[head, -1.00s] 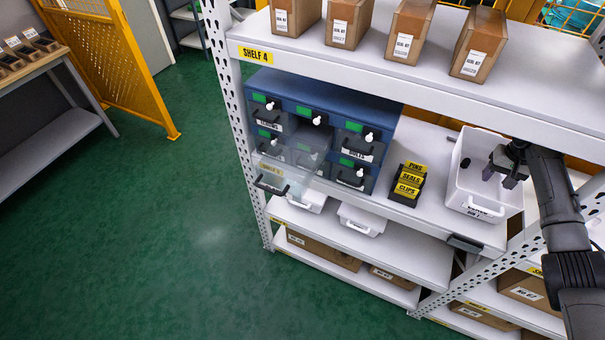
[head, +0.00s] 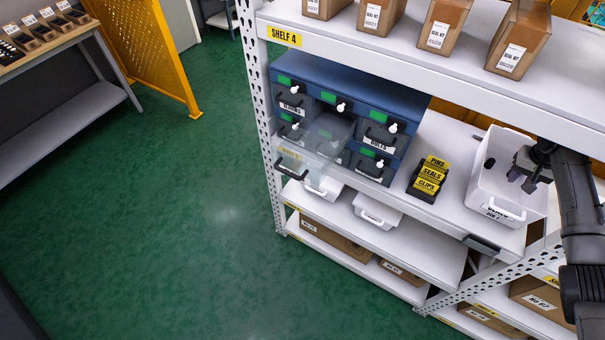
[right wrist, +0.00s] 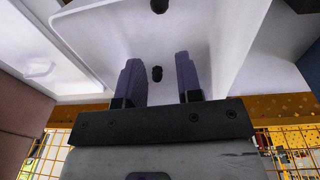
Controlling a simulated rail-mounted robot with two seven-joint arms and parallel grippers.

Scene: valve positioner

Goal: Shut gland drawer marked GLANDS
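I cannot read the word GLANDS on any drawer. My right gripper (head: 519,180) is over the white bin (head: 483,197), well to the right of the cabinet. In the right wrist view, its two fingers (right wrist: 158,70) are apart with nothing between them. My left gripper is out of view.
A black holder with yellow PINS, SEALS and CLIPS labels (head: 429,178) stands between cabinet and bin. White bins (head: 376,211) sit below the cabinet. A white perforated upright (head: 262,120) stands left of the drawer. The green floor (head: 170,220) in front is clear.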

* * *

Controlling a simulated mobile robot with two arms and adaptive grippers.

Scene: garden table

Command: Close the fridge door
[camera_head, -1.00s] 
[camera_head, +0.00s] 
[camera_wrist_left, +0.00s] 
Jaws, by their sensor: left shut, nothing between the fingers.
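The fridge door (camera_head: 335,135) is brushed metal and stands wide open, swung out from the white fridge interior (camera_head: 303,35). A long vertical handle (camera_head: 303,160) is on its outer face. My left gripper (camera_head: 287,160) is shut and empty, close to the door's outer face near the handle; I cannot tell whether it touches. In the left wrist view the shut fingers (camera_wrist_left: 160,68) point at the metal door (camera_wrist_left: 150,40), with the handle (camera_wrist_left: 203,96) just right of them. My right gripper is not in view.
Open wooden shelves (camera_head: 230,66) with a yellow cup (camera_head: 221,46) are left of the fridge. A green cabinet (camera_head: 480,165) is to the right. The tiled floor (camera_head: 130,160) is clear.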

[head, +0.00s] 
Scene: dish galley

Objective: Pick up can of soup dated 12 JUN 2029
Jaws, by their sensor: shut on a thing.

__WRITTEN EXERCISE__
In the listing, find all lines with the string "robot" and copy them.

__PROBLEM SOLUTION__
Controlling a simulated rail-mounted robot with two seven-joint arms and parallel grippers.
Controlling a simulated mobile robot with two arms and adaptive grippers.

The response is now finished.